**DIRECTIONS**:
Which lines in the records below contain the word "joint"? Copy each one out.

**INFORMATION PROVIDED**:

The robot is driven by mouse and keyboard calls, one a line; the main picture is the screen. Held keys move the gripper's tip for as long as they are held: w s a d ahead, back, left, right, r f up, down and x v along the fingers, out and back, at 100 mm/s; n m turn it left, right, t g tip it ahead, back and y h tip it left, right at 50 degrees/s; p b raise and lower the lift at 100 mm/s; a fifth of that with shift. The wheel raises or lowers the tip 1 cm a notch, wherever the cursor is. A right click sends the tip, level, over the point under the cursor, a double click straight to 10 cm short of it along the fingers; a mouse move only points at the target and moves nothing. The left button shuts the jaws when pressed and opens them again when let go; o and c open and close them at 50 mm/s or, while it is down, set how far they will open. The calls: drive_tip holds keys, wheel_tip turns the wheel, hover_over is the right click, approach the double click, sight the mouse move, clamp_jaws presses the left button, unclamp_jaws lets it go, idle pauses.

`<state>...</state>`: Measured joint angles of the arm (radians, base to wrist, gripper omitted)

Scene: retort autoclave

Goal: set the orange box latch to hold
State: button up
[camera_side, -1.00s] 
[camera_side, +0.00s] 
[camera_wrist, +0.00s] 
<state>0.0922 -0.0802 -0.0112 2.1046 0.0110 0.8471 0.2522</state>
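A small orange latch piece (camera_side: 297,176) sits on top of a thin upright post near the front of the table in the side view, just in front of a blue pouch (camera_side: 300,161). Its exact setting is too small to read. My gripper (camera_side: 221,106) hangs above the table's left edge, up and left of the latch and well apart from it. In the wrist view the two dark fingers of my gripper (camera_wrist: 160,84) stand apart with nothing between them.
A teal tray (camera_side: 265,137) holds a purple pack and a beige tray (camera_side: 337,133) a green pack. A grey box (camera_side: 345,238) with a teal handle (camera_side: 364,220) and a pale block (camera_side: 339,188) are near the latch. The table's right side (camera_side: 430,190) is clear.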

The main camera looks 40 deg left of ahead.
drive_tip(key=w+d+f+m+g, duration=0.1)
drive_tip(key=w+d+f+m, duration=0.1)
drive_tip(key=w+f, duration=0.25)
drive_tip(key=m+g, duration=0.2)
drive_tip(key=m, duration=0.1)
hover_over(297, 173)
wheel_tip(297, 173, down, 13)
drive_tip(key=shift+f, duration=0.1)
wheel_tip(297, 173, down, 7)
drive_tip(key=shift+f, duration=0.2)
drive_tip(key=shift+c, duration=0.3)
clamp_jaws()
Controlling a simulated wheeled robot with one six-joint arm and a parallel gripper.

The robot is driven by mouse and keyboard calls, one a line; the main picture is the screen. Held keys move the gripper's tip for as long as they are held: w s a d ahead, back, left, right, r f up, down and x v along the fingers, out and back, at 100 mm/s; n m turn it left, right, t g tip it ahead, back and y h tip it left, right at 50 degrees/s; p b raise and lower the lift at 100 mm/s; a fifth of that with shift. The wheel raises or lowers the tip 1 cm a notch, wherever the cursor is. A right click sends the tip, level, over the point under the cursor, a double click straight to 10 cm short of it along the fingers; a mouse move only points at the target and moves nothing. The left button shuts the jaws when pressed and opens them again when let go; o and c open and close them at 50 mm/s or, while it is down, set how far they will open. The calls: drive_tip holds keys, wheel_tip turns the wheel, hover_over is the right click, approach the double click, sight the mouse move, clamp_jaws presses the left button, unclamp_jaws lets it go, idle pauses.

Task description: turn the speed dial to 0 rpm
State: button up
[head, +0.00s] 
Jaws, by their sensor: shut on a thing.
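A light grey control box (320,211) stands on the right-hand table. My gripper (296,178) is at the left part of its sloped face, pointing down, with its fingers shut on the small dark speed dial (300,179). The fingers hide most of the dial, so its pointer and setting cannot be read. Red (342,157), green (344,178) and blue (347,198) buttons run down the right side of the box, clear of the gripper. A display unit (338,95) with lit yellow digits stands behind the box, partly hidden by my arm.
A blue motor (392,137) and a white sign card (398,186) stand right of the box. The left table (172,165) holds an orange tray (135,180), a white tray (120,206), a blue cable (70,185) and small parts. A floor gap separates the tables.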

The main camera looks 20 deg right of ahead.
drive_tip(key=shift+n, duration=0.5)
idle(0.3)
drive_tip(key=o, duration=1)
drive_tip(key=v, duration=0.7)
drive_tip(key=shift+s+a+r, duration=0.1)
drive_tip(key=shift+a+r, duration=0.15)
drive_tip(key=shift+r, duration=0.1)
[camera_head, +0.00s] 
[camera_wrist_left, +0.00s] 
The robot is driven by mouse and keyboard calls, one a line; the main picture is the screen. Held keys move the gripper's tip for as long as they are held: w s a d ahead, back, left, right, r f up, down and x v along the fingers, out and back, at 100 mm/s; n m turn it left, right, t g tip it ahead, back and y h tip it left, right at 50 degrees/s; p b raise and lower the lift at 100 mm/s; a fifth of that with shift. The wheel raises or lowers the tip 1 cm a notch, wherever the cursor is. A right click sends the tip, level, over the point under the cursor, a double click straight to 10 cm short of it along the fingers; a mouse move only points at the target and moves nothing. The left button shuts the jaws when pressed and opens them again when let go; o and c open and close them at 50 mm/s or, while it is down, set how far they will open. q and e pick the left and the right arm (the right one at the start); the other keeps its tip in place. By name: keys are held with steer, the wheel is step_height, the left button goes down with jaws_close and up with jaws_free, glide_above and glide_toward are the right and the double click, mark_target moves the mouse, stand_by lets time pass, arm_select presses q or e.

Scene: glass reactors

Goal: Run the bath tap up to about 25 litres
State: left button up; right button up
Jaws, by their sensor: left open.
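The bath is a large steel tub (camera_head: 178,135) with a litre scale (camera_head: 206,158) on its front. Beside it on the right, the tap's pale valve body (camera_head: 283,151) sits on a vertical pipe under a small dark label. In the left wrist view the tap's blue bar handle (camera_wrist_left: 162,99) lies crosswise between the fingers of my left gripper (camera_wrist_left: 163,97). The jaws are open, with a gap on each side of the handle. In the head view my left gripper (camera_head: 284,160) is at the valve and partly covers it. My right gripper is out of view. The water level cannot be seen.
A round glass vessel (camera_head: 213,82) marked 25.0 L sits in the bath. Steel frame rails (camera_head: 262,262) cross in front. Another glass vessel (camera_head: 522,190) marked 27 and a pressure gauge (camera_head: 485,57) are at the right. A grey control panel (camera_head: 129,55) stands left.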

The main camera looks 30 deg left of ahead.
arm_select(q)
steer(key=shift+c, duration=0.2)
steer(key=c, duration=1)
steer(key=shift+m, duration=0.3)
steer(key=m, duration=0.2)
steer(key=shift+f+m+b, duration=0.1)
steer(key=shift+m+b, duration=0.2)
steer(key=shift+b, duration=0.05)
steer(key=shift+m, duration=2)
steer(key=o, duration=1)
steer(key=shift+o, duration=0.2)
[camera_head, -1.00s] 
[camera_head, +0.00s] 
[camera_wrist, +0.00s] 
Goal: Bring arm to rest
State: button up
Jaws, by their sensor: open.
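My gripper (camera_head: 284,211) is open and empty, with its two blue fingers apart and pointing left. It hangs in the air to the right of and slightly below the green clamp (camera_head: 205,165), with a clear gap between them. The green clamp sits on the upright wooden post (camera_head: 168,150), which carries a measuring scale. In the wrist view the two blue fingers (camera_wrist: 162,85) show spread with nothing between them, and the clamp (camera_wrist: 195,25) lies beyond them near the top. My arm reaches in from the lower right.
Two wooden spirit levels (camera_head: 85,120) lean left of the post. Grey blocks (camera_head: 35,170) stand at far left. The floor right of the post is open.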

**SOLUTION FOR THIS PROBLEM**:
`<state>...</state>`: Measured joint angles of the arm (radians, base to wrist, gripper omitted)
Controlling a simulated wheeled robot with one six-joint arm and a parallel gripper.

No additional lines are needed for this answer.